I didn't want to come to terms with what happened, because I wasn't strong enough to face it. But I am now, you guys. I'm strong as fuck and more confident than ever. I'm happy and I'm brave.
But that's because of Amy Schumer. She's made me fall in love with all the parts of myself, even the parts that are flawed or damaged. She's taught me how to be outspoken and fearless when it comes to facing criticism or judgement. She's helped me become vulnerable and unapologetic — the best version of myself.
Most importantly, she showed me there isn't one way to be a victim of sexual assault, that the “perfect victim” does not exist. We are beautiful and unbreakable, and we all have stories to tell.
When it was my turn to get my book signed, I decided to take the moment to tell Amy I was a rape survivor. I let her know (as quickly as possible, and through many tears) that her story empowered me to come forward and share my own.
And that's what this is about. Not Amy, not me, but women lifting each other up and creating a supportive space where we can share our experiences with each other.
It's about inspiring and supporting one another and being the voice for people who are too afraid to use their own. Let's be each others' role models and lead the way for generations of women to come.
I can't put into words what it was like to meet my hero.
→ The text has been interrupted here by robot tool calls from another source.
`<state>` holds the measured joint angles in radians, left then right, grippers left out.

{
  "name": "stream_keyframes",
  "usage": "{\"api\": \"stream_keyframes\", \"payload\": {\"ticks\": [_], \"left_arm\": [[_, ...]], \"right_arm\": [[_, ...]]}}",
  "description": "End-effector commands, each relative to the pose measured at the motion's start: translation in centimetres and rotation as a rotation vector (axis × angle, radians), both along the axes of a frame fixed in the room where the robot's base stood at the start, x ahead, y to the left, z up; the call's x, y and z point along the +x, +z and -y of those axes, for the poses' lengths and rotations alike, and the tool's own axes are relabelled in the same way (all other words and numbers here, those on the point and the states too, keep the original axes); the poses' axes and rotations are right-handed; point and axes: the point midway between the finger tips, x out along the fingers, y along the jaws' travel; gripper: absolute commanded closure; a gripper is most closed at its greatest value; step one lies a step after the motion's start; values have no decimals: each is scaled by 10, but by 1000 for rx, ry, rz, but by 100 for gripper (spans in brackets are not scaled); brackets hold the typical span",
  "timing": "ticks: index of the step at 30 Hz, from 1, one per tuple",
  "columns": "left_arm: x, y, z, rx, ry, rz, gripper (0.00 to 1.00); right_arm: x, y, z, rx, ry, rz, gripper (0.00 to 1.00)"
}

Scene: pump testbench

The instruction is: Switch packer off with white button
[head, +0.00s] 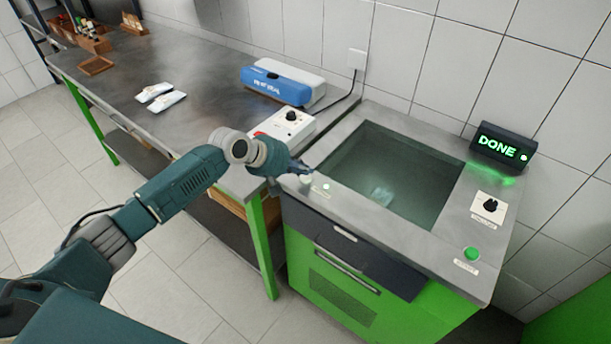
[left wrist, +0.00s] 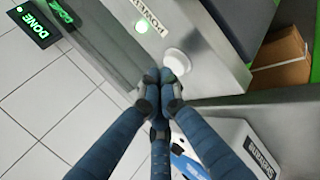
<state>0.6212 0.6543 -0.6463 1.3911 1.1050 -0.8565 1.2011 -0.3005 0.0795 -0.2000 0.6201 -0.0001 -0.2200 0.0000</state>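The packer is a green cabinet with a steel top (head: 455,225) and a sunken chamber. Its white button (left wrist: 177,60) is round and sits near the edge of the steel top, next to a "POWER" label (left wrist: 150,15) and a lit green light (left wrist: 142,27). In the head view the white button (head: 306,182) shows just below my left fingertips. My left gripper (head: 303,168) is shut and empty. In the left wrist view its closed fingertips (left wrist: 161,76) are right beside the button; I cannot tell whether they touch it. My right gripper is not in view.
A display (head: 500,147) reads "DONE" in green. A black knob (head: 490,205) and a green button (head: 472,254) are on the packer's right side. A white control box (head: 285,125), a blue-and-white device (head: 280,82) and white packets (head: 160,95) sit on the steel table (head: 200,65).

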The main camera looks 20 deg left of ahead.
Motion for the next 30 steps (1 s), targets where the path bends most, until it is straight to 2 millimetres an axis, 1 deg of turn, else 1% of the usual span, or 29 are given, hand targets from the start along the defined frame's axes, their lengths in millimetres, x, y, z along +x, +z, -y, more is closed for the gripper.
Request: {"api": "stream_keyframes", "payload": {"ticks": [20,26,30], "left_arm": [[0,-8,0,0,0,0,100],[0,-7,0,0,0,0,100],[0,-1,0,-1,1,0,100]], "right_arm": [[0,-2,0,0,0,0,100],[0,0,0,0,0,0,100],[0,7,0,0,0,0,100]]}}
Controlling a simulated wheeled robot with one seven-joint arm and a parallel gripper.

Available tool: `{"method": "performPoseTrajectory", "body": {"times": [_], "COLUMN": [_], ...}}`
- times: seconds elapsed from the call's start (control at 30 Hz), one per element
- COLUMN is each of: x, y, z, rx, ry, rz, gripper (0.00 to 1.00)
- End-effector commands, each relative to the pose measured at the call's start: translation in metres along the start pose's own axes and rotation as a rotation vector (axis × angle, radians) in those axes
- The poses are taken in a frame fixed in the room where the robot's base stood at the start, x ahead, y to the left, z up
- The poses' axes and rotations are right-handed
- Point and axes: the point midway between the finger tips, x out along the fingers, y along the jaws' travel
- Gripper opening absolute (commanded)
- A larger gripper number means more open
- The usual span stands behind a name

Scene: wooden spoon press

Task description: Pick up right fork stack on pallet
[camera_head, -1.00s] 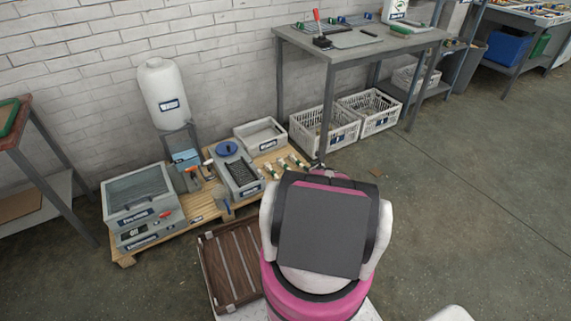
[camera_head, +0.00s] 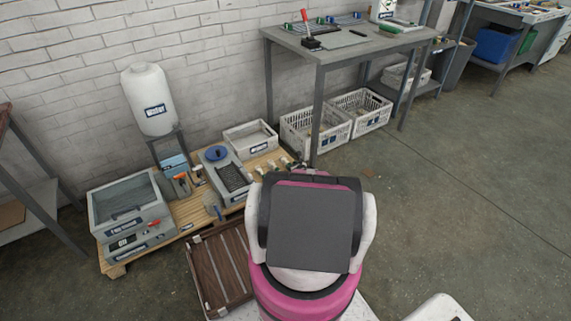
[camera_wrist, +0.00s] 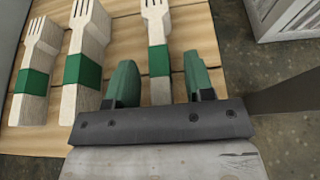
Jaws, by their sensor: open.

As I told her my deepest confession, she held my hand and listened to every word. She thanked me and looked even more beautiful in person than I could have ever imagined.
Amy has a strong voice, and she's blessed to have a platform where she can constantly use it. My voice is strong too, but I've kept it silent for way too long.
Thank you, Amy, for sharing your story and helping me share mine.
I am strong. I am confident. I am brave. I may not be “The Girl With The Lower Back Tattoo,” but I am a girl with a story.